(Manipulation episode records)
####################
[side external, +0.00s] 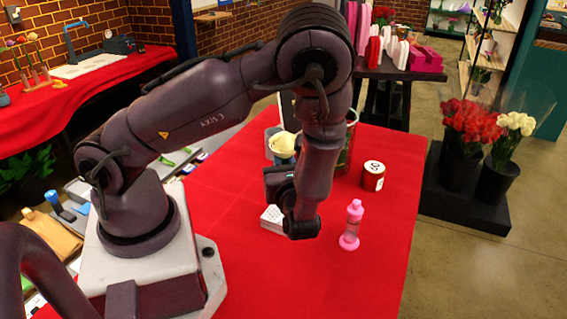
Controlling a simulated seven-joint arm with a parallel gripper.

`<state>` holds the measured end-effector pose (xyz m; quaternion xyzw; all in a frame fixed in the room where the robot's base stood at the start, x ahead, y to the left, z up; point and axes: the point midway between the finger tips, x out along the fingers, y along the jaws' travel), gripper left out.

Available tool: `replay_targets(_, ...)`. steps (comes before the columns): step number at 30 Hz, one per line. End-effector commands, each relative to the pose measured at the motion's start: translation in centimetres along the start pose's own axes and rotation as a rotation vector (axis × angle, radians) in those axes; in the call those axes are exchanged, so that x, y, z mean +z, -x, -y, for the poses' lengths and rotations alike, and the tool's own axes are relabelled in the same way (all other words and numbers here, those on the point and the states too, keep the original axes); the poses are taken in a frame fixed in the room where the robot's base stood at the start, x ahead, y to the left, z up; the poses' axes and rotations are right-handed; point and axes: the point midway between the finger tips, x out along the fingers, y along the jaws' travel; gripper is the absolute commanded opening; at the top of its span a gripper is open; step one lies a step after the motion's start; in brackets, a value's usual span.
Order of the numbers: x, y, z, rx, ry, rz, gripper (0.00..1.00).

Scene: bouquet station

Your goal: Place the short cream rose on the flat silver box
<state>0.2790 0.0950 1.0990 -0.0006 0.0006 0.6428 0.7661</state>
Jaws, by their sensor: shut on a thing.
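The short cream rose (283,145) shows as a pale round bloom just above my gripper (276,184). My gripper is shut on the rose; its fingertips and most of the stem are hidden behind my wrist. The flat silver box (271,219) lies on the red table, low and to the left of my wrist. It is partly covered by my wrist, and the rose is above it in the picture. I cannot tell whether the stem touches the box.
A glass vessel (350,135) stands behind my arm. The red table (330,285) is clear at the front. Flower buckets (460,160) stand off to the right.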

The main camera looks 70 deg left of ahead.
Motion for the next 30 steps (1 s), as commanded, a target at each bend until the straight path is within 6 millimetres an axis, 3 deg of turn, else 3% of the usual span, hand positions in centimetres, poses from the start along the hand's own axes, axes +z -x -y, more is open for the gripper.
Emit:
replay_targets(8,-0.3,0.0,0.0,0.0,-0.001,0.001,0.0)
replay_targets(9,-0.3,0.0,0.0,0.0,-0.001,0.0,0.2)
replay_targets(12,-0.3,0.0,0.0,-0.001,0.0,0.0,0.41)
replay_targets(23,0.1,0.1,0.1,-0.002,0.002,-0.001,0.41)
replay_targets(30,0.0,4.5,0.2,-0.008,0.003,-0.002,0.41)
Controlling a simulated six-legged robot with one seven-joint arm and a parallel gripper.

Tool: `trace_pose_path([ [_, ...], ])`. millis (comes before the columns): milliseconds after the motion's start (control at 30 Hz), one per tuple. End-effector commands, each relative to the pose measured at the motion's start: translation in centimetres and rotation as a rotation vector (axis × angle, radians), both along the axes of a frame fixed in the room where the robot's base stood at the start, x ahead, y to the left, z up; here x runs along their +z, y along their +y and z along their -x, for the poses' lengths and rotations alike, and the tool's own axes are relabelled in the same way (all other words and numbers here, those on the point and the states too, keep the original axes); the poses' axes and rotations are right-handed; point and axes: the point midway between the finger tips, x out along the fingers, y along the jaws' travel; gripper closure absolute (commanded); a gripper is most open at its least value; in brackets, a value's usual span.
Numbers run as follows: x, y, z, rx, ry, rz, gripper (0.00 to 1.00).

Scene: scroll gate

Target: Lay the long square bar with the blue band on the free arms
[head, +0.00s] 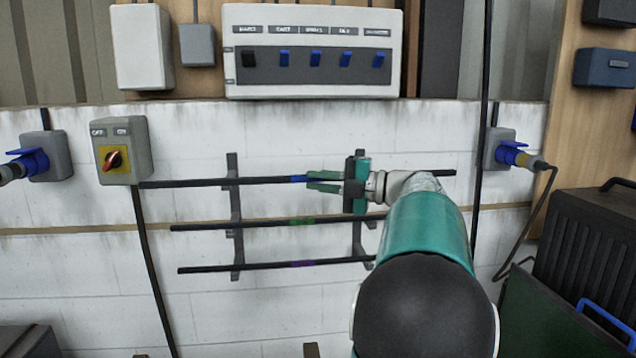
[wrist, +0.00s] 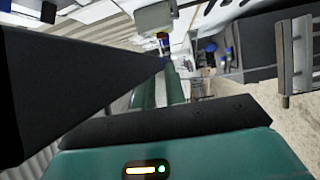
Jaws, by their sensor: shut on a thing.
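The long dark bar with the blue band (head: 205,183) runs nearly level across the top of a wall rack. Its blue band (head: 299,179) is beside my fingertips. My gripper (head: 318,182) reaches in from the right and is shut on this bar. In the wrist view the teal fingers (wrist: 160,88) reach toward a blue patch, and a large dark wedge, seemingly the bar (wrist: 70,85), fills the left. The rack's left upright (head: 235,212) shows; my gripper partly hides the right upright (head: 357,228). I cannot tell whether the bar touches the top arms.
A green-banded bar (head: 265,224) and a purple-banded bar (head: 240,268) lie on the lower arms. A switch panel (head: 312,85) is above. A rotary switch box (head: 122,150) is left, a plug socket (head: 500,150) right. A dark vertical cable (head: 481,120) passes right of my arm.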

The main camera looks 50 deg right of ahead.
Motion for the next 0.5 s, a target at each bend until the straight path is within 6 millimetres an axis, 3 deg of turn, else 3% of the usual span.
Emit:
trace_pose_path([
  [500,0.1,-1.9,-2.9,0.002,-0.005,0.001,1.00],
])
####################
* **THE PROBLEM**: In the entries above, find the line that contains "Controlling a simulated seven-joint", then repeat exactly every line from the first one through that line, with no pictures.

* **THE COMPLETED TASK**:
[side external, +0.00s] 
Controlling a simulated seven-joint arm with a parallel gripper.

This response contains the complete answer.